12 Jun 2018

Ye by Kanye West

From The Sampler, 7:30 pm on 12 June 2018

Nick Bollinger examines the political and psychological issues raised by Kanye West's latest album.

Kanye West

Kanye West Photo: supplied

It’s less than a week since Kanye West launched his latest album Ye, and already it seems a long time ago.

Hip-hop, more than any other branch of pop music, has worked out how to concentrate its impact on a single moment.

But for anyone still pondering why Kanye’s album, which is not much longer than a single side of an average LP, generated more pop-cultural heat than any other musical event so far this year - and beyond that whether it actually has anything to offer - let’s start with a quick rewind.

Ye

Ye Photo: supplied

Kanye West is one of the most successful hip-hop artists there has been. In a genre that, more than any other, has been about African-American creatives taking control of their own enterprise, no one has displayed more ambition than Kanye.

Initially known as a producer for the likes of Jay Z, his 2004 debut The College Dropoutestablished him as an innovator both behind the soundboard and on the mic, and he has continued to surprise, constantly reinventing the music’s sonic palette while maintaining his position as one of the genre’s most distinctive voices.

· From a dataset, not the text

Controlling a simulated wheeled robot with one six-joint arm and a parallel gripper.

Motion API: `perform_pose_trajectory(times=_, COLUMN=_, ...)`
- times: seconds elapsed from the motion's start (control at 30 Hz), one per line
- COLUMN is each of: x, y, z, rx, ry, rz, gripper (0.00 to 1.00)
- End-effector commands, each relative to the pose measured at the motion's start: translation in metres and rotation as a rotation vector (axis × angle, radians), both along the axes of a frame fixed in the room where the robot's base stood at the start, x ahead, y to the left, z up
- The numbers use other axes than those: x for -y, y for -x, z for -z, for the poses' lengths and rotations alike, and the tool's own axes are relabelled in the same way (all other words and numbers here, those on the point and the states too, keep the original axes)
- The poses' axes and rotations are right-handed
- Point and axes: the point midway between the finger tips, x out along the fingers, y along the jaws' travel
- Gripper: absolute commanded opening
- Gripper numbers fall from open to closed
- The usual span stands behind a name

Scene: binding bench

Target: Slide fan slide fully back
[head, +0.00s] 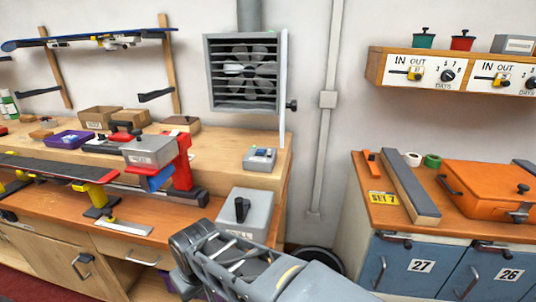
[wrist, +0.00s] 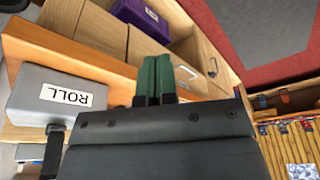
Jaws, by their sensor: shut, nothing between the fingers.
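The wall fan (head: 245,72) sits in a grey louvred housing at the back of the bench in the head view. A pale upright plate (head: 284,85) stands along the housing's right side, and a dark knob (head: 291,105) sticks out to the right beside it. These look like the fan slide; how far it is drawn out is hard to tell. My gripper (wrist: 155,78) shows green fingers pressed together, empty, in the wrist view. It is low by the bench front, well away from the fan. In the head view the fingers are hidden. The wrist view does not show the fan.
A grey ROLL box with a dark handle (head: 250,215) stands at the bench's right end; it also shows in the wrist view (wrist: 35,92). A small grey switch box (head: 260,159) sits below the fan. An orange-topped cabinet (head: 385,205) stands right. A conduit (head: 325,130) runs down the wall.

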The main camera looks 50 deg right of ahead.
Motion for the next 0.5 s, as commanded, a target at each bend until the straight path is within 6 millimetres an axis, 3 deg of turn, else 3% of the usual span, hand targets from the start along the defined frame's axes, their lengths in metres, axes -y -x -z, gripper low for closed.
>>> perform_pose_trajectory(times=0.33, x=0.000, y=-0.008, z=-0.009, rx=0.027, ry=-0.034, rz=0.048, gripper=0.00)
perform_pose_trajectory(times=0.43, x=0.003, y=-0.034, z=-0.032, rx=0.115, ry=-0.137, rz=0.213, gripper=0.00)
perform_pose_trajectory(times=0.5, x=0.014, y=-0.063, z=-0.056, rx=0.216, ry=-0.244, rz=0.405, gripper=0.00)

But he has also proven to be one of its most awkward, and problematic personalities. Sometimes he’s used that awkwardness as a force for good. When he went off-message on NBC’s Hurricane Katrina benefit to say that ‘George Bush doesn’t care about black people’ it was a heroic act, giving a voice to a whole section of American society that had effectively been put on mute.

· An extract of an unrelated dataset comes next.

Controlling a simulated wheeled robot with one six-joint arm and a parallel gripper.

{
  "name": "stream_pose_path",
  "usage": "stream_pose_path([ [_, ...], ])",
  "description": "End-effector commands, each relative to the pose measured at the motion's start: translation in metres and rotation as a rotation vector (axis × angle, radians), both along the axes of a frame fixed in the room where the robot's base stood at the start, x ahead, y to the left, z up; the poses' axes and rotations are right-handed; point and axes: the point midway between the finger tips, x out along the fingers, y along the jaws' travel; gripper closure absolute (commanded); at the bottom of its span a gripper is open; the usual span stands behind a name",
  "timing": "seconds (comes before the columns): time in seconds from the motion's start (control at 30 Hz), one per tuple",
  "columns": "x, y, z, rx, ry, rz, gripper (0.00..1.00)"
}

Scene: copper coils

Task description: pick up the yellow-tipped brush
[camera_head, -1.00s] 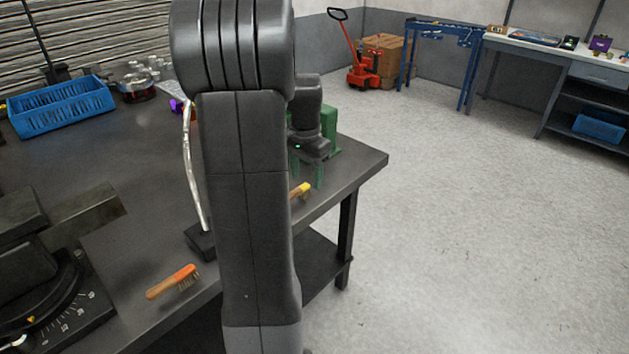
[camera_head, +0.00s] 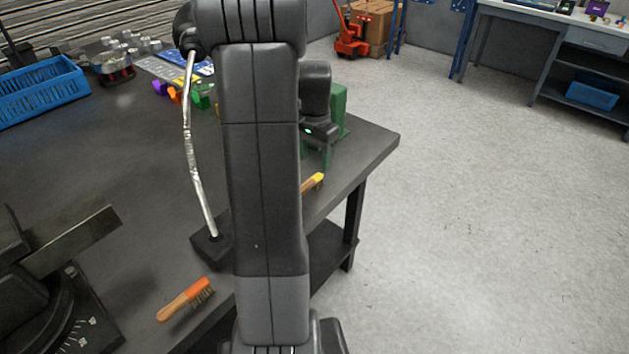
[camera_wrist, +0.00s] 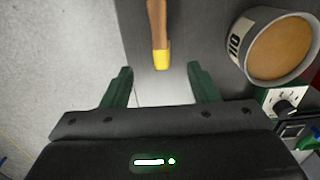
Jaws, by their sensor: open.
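The yellow-tipped brush (camera_head: 313,183) lies on the dark workbench (camera_head: 110,160) near its right edge, partly hidden behind my arm in the head view. In the wrist view its wooden handle and yellow tip (camera_wrist: 160,58) point down toward the gap between my fingers. My gripper (camera_wrist: 160,84) is open and empty, with a green finger on each side of the tip's line and the tip just beyond the fingertips. In the head view my gripper (camera_head: 317,156) is above the bench, near the brush.
A tin (camera_wrist: 276,48) with brown contents stands right of the brush in the wrist view, beside a box with a knob (camera_wrist: 285,106). An orange-tipped brush (camera_head: 187,299) lies at the bench's front.

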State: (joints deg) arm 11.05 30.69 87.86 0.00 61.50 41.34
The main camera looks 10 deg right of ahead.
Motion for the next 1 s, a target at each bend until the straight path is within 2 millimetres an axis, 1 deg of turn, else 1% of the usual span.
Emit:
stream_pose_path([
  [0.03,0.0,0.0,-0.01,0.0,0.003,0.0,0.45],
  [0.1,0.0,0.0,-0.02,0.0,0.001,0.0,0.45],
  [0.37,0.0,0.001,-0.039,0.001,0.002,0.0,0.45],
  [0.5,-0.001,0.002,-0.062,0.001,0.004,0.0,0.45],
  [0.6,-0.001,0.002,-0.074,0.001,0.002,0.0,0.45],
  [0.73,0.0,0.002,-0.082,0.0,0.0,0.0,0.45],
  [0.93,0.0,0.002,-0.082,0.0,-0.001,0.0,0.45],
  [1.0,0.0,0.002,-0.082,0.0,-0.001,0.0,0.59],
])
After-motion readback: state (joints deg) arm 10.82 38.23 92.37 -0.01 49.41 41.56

I’d even argue that his upstaging of Taylor Swift at the MTV awards a few years later made a worthy point, however clumsily. As he said, the award surely belonged to Beyoncé. The music channel that once rejected black videos for ‘not fitting the format’ wouldn’t still be harbouring some racial bias, would it?

But as the Kanye empire has grown – with footwear and fashion-lines, not to mention his marriage to reality TV star Kim Kardashian – those moments where he has used his prestige to give a voice to the voiceless have been overtaken by a swollen obsession with himself.

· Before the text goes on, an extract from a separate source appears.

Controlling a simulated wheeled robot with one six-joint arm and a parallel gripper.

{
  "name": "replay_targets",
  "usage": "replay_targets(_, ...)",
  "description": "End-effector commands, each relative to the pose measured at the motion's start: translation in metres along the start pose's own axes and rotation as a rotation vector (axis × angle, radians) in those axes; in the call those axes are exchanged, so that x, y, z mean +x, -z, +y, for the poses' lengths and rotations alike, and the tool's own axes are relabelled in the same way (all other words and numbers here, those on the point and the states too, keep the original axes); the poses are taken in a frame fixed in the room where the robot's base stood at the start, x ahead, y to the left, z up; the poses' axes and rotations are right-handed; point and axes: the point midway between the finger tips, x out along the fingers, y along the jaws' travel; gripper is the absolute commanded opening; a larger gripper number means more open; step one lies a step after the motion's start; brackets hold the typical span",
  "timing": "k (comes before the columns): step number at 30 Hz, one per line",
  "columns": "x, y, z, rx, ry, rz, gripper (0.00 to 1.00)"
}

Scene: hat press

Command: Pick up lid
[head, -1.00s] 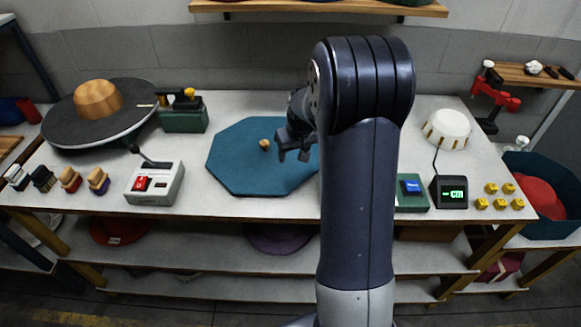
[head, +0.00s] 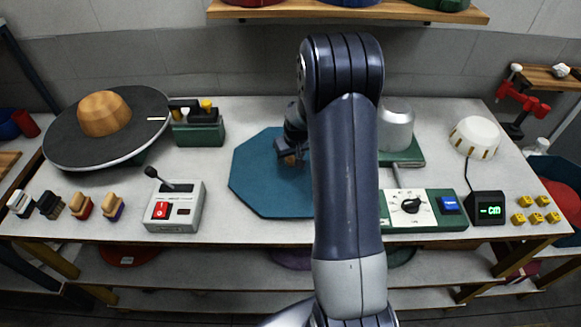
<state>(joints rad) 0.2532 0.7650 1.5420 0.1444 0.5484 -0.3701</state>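The lid (head: 258,185) is a flat teal octagon lying on the white table, left of the middle. Its small wooden knob (head: 290,160) shows only in part beneath my gripper (head: 291,151). My gripper is over the lid at the knob, with the fingers mostly hidden by the knob's closeness and my arm. I cannot tell whether the fingers touch the knob or are closed on it. My arm also hides the lid's right side.
A teal box (head: 550,165) with a red hat stands at the far right. A grey control box (head: 175,208) is left of the lid, and a green dial panel (head: 430,222) is right of my arm. A wooden crown on a dark disc (head: 65,145) stands at the back left.

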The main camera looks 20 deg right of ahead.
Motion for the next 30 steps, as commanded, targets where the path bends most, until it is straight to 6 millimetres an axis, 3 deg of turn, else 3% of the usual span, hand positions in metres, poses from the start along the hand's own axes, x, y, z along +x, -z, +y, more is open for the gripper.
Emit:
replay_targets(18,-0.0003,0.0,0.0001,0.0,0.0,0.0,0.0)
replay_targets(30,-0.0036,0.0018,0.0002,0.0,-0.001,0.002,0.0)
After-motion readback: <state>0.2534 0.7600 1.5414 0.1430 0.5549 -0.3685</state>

One might have been excused for thinking his grandiosity had peaked in 2013 with his album Yeezus, in which he conflated his nickname Yeezy with that of the Christian Messiah and proclaimed ‘I Am A God’, all the while ranting about waitresses who wouldn’t bring him his croissants on demand.

But that somewhat tongue-in-cheek narcissism pales in comparison to his latest efforts.

When, in the weeks prior to the new album, Kanye was photographed wearing a ‘Make America Great Again’ cap, and later tweeted his love for the POTUS, it shouldn’t have come as a shock. He’d already been signalling his support for Trump, off and on, since the election. In Kanye’s increasingly blinkered worldview, Trump looked a lot like himself: a powerful, self-made celebrity. And from the belief that power is the rightful reward of strong individuals, it is only a short step to his stunning revelation that 400 years of slavery sounded to him ‘like a choice’.

That obsession with his own power is front and centre on the new album. And yet you could hardly say any of this was making him particularly happy.

Today I seriously thought about killing you…

This is how the album begins, straight in with Kanye revealing his own psychosis. He is contemplating murder. Of whom? The man in the mirror? He’s considered that too, he says in the monologue, and ‘I love myself way more than I love you’.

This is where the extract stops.